Starting with the handling the bike now rolls on matching 17-inch black Excel rims laced with black spokes. For grip, Orion opted for Pirelli’s street-legal supersport racing tire, the Diablo Supercorsa SC. Stopping power has seen a serious upgrade with the fitment of a complete Beringer brake system and leaving no stone unturned the suspension is all new too. The forks have been tuned using YSS components and they’re held in place by a Hedgehog Motors machined triple clamp. In the rear, you’ll find aftermarket performance shocks by The Magicals.
At 47hp a stock Royal Enfield GT 650 isn’t going to set many pulses racing. Orion has remedied that issue by giving this parallel twin a thorough overhaul. Internally there’s an S&S camshaft and clutch. The 650 top end has been replaced by an S&S big bore 865cc kit and a Dynojet Power Commander manages the fueling. Inside the airbox, you’ll find a K&N performance filter and the 2-into-1 exhaust is bespoke; featuring headers fabricated by Kust Player and an S&S muffler. All up these changes equate to a whopping 53% increase in power which sets a new rear wheel figure of 72hp.

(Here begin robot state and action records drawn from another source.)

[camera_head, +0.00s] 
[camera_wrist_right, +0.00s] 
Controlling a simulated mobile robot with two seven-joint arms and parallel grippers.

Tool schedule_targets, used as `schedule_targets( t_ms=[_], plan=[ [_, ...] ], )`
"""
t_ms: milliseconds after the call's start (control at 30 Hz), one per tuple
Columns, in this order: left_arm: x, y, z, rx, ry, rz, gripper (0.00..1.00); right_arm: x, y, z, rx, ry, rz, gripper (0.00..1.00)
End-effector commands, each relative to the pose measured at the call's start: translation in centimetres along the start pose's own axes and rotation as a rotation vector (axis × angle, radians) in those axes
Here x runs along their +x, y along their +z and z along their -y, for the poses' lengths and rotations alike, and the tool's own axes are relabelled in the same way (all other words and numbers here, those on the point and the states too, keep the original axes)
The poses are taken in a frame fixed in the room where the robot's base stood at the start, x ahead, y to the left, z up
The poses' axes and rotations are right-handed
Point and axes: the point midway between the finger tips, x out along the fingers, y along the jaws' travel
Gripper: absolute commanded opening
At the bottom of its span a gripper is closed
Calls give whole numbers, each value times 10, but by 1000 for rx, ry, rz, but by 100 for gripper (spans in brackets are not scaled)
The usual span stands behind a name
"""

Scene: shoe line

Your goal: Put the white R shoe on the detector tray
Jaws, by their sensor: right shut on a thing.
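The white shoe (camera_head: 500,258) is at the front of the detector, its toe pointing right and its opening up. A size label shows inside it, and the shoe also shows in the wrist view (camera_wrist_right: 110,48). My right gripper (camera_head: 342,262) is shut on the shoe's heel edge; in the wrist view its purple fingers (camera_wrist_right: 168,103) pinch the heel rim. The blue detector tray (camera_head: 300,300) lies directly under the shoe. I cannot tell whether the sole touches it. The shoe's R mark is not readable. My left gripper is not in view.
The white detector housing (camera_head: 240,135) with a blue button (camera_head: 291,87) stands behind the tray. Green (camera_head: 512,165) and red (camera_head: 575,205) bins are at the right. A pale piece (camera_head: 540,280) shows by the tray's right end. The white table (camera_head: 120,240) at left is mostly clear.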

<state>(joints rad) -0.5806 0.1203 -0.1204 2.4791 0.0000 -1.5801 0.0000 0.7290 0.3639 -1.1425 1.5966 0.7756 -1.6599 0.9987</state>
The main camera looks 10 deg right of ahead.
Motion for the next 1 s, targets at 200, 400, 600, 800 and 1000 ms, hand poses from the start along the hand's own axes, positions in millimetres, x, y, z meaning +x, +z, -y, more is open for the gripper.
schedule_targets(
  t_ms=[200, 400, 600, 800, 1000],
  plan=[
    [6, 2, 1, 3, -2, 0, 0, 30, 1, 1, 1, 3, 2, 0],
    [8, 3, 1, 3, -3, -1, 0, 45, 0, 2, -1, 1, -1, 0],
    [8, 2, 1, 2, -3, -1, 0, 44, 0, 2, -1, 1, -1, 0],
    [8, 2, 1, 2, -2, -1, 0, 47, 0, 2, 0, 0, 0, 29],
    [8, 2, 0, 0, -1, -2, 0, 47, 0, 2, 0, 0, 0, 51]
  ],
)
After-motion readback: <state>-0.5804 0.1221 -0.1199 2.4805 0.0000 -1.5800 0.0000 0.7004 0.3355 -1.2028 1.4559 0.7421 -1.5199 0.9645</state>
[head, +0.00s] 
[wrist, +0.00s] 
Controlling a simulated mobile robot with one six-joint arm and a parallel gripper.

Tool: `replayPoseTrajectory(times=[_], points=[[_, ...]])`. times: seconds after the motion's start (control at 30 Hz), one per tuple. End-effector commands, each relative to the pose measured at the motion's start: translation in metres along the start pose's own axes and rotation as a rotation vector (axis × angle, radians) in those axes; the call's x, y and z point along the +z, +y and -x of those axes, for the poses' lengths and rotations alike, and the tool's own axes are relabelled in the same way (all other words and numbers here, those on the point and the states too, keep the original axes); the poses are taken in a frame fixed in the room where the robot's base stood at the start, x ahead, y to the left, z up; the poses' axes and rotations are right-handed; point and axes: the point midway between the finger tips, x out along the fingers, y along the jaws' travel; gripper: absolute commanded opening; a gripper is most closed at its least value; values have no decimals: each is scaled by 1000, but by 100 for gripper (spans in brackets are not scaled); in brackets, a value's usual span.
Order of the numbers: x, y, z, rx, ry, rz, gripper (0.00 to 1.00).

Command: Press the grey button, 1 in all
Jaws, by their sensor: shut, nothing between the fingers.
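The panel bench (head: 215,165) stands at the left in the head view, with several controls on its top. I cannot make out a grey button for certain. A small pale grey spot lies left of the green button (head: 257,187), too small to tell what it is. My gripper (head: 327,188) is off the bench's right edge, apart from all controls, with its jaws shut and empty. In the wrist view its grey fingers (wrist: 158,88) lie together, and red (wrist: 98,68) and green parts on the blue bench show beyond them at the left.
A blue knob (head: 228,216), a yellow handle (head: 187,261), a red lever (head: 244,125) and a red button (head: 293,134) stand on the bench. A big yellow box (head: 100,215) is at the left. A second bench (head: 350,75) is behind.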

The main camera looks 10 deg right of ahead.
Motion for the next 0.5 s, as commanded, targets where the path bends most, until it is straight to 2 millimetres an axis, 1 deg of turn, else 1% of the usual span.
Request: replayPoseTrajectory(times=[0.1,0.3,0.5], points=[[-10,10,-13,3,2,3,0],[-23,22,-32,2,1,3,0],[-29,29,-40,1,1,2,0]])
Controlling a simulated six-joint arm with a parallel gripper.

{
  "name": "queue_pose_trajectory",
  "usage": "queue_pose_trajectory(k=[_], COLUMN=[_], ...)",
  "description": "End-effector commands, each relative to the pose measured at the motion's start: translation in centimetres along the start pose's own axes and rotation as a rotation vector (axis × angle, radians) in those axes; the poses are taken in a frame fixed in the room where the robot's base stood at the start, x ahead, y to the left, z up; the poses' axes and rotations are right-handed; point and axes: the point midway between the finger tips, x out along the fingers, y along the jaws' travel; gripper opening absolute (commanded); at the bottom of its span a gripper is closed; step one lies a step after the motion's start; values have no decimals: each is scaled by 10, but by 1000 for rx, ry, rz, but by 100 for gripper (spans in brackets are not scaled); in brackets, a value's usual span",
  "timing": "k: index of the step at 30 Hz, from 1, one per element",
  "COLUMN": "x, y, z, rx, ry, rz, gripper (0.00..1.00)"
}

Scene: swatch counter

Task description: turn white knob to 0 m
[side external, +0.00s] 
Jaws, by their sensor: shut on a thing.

There’s no way this story can end without mention of this bike’s amazing paintwork. The red/white/blue scheme was rather unusually inspired by the paintwork of a scooter. The original design was laid by Brendan “Maca” McNally and it appeared on a Rosa Bianca Down Town Custom Lambretta in the ’80s. Orion and some mates drew out a concept emblazoned with racing-style sponsor logos and decals and had it applied by Marc Kustom Colors. To ensure the paint gets all the attention it deserves the entire engine is finished in black.
Orion has covered all bases with this build and his work has clearly paid off. From the factory, the Royal Enfield GT 650 is a solid all-around performer, but he says his Super GT is something very different. “It’s more powerful and the power is available immediately. The frame is very efficient when racing and the design sends people crazy out on the road!”